On Fri, Aug 21, 2009 at 04:55:31PM +0100, Chris Smith wrote:
> 
> I've encountered difficulties utilising the mail() function properly
> under a NIX environments while conforming to RFC 2822. There two
> specific issues, one is a code problem the other a documentation
> issue they are intertwined so I thought best run it by here and see
> that people understand the issue before I head to the bug tracker.
> 
> As you are no doubt aware mail() operates using the system sendmail
> interface under NIX environments, and under Windows it either utilises a
> sendmail binary or more commonly the SMTP feature. The problem stems
> from confusion and inappropriate application of the SMTP standards to
> the sendmail interface.
> 
> Under a NIX environment the sendmail interface operates taking an e-mail
> message constructed using the system line ending, LF. I've confirmed
> this applies to the Postfix sendmail interface [1], and could ask other
> vendors.

1) Maybe you could go back to Wietse and ask him to justify the
seemingly contradictory assertions that "text is expected to be
in native UNIX stream-LF format" [1] but "Postfix receives local
submissions in (LF or CRLF) format" [2]  and "Postfix looks at 
the first input line [to determine what format you are using]" [3]?
It's hard to know what to tell PHP developers when we get mixed
messages from someone like Wietse...

As for "other vendors", I can tell you first-hand that sendmail and
exim both handle "mixed line-endings" just fine. However, I agree that
not sending them in the first place is the ideal scenario...

> Under Windows either the sendmail binary or SMTP is utilised. The
> correct line endings for SMTP are certainly CR-LF, sendmail I guess
> could be either.

2) Perhaps this has changed, but last time I looked, the built-in
SMTP client is the ONLY method available for mail() on Win32.

> The documentation mentions to use CR-LF as the line endings for the
> $additional_headers parameters whilst the function implementation
> utilises LFs [2] which results in a mix of line endings, which is worse
> than incorrect line endings.
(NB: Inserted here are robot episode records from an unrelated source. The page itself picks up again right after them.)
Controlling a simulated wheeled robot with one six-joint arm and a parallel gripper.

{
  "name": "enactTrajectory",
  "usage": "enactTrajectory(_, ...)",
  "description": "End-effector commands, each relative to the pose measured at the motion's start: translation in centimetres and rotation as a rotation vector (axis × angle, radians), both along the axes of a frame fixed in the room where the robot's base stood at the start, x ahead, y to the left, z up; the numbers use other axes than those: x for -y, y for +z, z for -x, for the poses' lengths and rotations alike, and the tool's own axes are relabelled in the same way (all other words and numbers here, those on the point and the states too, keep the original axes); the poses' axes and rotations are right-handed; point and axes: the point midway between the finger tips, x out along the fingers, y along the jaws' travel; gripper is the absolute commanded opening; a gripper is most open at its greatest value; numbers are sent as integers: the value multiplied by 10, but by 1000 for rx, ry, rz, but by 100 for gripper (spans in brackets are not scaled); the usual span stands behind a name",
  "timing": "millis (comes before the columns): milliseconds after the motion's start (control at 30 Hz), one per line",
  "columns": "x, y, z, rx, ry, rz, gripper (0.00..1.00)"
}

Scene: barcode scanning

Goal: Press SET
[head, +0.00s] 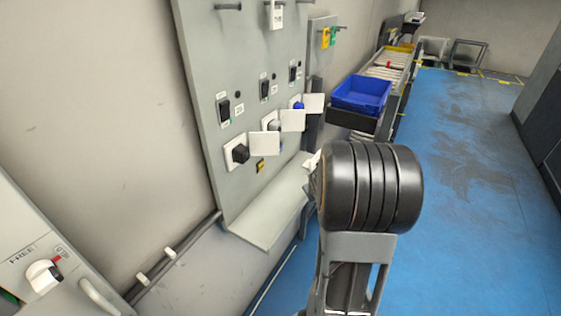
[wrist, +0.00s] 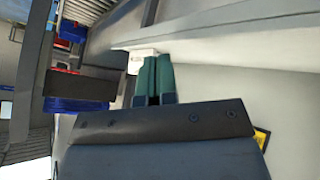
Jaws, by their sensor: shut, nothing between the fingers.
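A grey wall panel (head: 205,60) carries several dark switches with labels and a row of white boxes with dark or blue knobs. I cannot read SET on any of them. My dark arm hides most of my gripper in the head view. In the wrist view my gripper (wrist: 153,100) shows teal fingers, shut together and empty. Their tips are at a small white block (wrist: 140,61) with faint, unreadable marks under a pale ledge. I cannot tell whether they touch it.
A grey shelf (head: 265,215) juts out below the panel. A blue bin (head: 362,93) stands behind my arm, by a roller conveyor (head: 388,68). A cabinet with a white rotary knob (head: 43,275) is at lower left. The blue floor (head: 470,200) is clear at right.

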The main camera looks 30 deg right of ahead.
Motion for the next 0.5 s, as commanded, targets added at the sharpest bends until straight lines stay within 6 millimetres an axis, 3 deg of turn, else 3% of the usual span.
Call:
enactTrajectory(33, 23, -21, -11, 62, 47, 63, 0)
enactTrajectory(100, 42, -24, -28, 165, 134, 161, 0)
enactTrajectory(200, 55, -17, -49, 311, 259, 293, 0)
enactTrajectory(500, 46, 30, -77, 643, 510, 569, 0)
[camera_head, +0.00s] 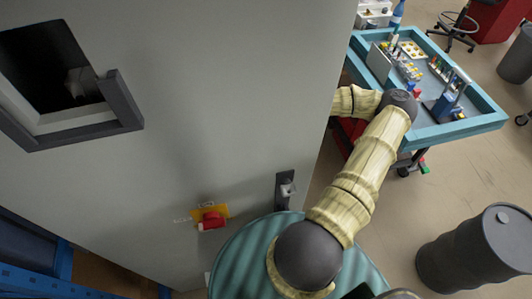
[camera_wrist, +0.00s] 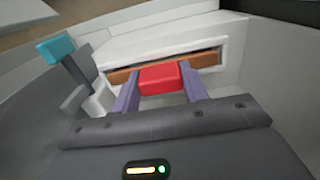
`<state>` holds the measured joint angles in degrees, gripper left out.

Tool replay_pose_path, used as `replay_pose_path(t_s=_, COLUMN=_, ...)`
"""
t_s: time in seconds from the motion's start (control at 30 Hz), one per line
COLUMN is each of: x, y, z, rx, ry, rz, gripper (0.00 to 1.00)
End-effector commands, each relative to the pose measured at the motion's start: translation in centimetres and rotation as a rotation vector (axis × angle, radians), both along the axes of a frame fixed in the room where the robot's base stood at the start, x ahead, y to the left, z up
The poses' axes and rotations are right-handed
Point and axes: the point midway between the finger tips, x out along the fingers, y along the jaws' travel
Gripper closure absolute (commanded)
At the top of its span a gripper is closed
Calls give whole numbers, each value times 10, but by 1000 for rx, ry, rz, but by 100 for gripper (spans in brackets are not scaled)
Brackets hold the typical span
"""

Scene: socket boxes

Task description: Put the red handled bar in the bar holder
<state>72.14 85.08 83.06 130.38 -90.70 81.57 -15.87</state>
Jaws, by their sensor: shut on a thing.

There is a 7 year old bug open about this
> inconsistency [3] and as of yet nobody has fixed it, I hope this can be
> rectified.

3) I don't have an Apple platform for testing, what will happen on
Mac if PHP_EOL is used as the separator for $additional_headers? I
would like to change the documentation to say "Multiple extra
headers should be separated with the PHP_EOL constant", but I'm not
the least bit certain this is going to work correctly on Mac. I can
tell you that on my machines (Linux, using a mix exim and sendmail
as MTAs), it will not see the \r as a separator, but mixing \r\n and
\n within the same message works just fine (another case of the
ever-prevalent SMTP mantra of "Be permissive in what you accept, and
strict in what you send"). If PHP_EOL can't be safely used, I imagine
we'll have to document it as 'Use "\r\n" on Win32, and "\n"
everywhere else', which I'd really rather not do - it seems hackish.
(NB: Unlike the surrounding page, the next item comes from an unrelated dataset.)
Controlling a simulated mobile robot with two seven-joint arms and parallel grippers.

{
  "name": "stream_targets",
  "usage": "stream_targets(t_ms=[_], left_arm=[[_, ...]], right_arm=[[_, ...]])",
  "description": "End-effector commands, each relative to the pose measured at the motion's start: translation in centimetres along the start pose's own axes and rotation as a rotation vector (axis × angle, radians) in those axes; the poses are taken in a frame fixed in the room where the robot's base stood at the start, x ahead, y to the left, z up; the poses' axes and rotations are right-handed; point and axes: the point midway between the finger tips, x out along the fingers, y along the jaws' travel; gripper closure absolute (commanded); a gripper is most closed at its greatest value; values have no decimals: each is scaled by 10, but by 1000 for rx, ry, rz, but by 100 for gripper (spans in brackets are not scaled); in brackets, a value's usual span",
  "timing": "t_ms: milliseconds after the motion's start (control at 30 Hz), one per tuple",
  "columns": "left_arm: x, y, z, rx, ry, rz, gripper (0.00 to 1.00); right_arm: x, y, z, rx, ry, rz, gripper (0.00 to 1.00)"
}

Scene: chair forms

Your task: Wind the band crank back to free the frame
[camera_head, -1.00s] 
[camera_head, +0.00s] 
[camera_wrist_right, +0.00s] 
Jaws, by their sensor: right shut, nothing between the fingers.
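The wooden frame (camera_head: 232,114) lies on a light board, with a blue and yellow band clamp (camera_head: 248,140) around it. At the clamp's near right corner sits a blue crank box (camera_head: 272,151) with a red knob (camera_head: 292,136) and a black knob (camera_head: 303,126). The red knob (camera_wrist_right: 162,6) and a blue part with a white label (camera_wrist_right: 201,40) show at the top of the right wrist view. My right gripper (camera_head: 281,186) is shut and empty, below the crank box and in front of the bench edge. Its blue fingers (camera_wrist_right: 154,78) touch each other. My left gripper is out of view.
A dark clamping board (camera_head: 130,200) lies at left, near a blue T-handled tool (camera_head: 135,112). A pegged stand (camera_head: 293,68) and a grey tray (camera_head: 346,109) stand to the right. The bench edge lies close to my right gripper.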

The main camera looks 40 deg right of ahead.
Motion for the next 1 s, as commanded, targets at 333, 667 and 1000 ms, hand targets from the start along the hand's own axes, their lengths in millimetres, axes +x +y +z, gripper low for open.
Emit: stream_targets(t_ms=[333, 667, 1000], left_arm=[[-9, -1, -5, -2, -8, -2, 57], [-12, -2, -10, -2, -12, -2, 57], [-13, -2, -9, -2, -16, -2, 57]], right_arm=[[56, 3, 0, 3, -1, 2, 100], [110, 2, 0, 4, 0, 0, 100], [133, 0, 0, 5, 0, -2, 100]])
> The second issue I have is quite a show stopper with regards to properly
> formatted emails under the NIX environment; email headers maybe no
> longer than 998 characters but the advised cut off is 78, a long
> header should be folded over two lines with some white space
> indentation. [4] As the To and Subject headers are populated from the
> function arguments of the same name they pass through additional checks
> over the other headers. The problem arises with the SKIP_LONG_HEADER_SEP
> macro [5] which only skips over the SMTP standard of CR-LF-WSP and not
> LF-WSP required for NIX sendmail as a consequence the LF is replace with
> a space effectively unfolding the folded line. It is therefore
> impossible to correctly create an email using mail() with a large number
> of recipients or a long subject, the effective limit of text shrinks
> when encoding is used for non ASCII characters as well.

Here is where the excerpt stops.